═════ Recorded information
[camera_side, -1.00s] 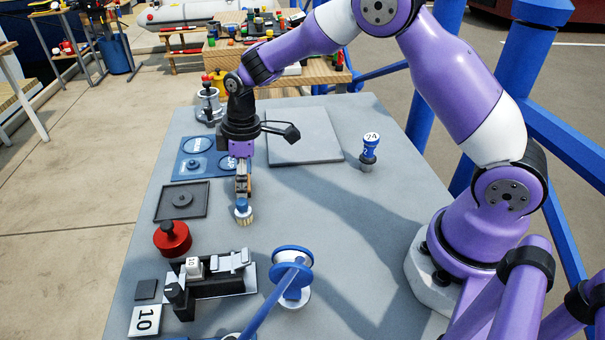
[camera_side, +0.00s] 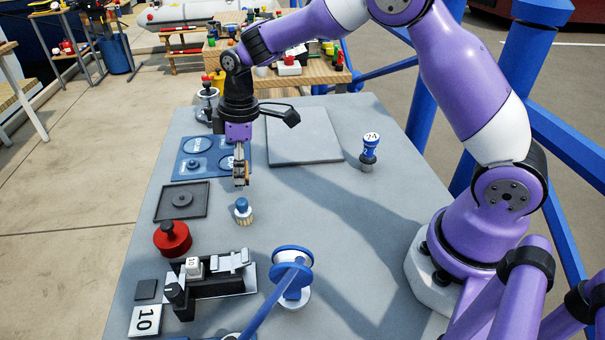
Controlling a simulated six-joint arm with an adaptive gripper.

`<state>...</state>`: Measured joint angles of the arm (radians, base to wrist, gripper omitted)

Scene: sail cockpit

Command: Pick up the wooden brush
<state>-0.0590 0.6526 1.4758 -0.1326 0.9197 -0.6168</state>
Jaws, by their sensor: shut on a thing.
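My gripper (camera_side: 240,178) points down over the grey table (camera_side: 330,240), raised above its surface. It is shut on a small brown wooden piece (camera_side: 246,175), which seems to be the wooden brush. The fingers hide much of it, and its bristles cannot be made out. Just below and in front of the fingertips, a small item with a blue top and a pale, bristle-like base (camera_side: 243,213) stands upright on the table, apart from my gripper.
A dark square tray (camera_side: 165,203), a blue mat (camera_side: 190,168) and a red round knob (camera_side: 172,238) lie to the left. A black fixture (camera_side: 212,283) and a blue-and-white reel (camera_side: 293,280) are in front. A blue stamp (camera_side: 369,148) stands right of a grey plate (camera_side: 303,150). The table's right-middle is clear.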

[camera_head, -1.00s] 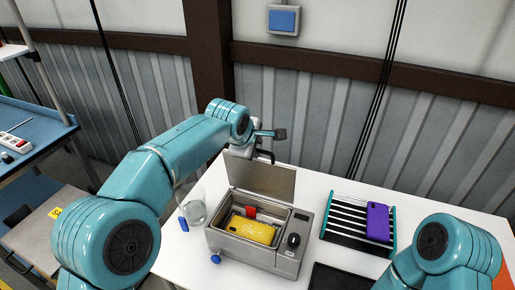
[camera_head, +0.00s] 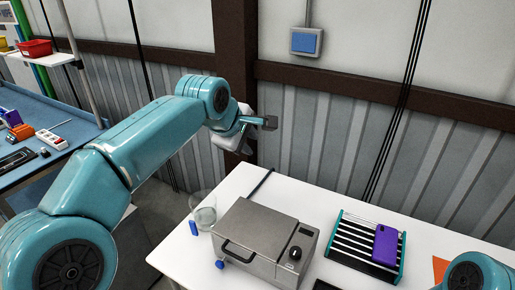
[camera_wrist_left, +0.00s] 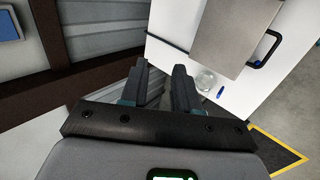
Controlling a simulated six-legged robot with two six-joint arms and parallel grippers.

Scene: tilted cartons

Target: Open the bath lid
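The bath (camera_head: 272,265) is a grey metal box on the white table. Its flat lid (camera_head: 257,222) lies down over the top, so the inside is hidden. A black handle (camera_head: 238,252) sits at the lid's front left edge. The lid (camera_wrist_left: 230,28) and handle (camera_wrist_left: 268,50) also show in the left wrist view. My left gripper (camera_head: 268,123) is raised behind the bath, clear of it. In the left wrist view the gripper (camera_wrist_left: 162,80) has its fingers apart with nothing between them. My right gripper is out of the picture.
A glass beaker (camera_head: 204,212) and a blue cap-like piece (camera_head: 193,229) stand left of the bath. A black slatted rack (camera_head: 352,243) with a purple phone-like item (camera_head: 386,245) is to its right. A corrugated wall (camera_head: 310,130) stands behind the table (camera_head: 300,195).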

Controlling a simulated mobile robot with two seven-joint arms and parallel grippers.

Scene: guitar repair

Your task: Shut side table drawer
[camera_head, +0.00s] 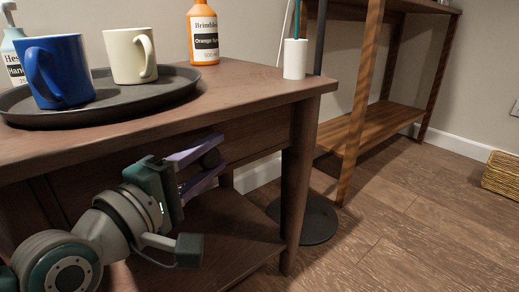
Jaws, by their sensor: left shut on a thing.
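The brown wooden side table (245,82) fills the left and middle of the head view. Its drawer front (256,137) shows just under the tabletop and looks about flush with the frame; whether a small gap is left I cannot tell. My left gripper (215,152) comes in from the lower left, with its purple fingers at the drawer front. It is shut on the drawer, at what looks like its handle, which the fingers mostly hide. My right gripper is not in view.
A dark round tray (175,88) on the tabletop holds a blue mug (70,75) and a cream mug (130,55). An orange bottle (203,35), another bottle (14,45) and a white cup (295,60) stand nearby. A lower shelf (235,225) lies below.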

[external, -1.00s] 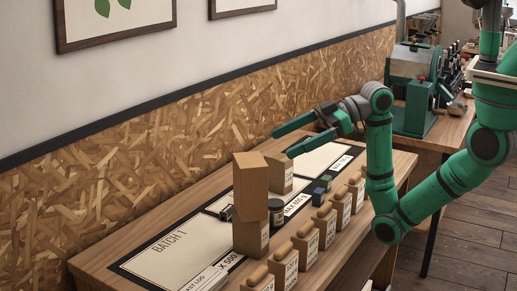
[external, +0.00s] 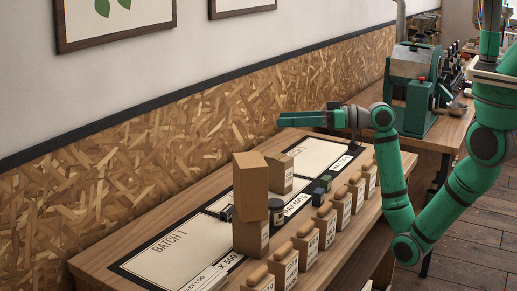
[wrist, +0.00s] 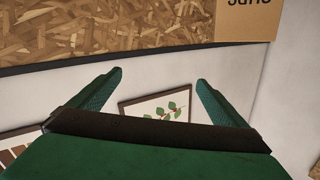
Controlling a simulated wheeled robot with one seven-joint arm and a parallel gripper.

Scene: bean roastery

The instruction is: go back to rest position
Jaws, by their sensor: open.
══════════
- Aim
Give back, unchanged, each line from the one containing "[camera_side, +0.00s]" through the one containing "<state>-0.0590 0.6526 1.4758". Pictures are to be left out.

- Task output
[camera_side, +0.00s] 
Controlling a simulated six-joint arm with an adaptive gripper.

`<state>...</state>`: Measured joint angles of the arm (radians, base to wrist, gripper omitted)

Scene: sail cockpit

Command: Pick up the wooden brush
<state>-0.0590 0.6526 1.4758 -0.1326 0.9197 -0.6168</state>

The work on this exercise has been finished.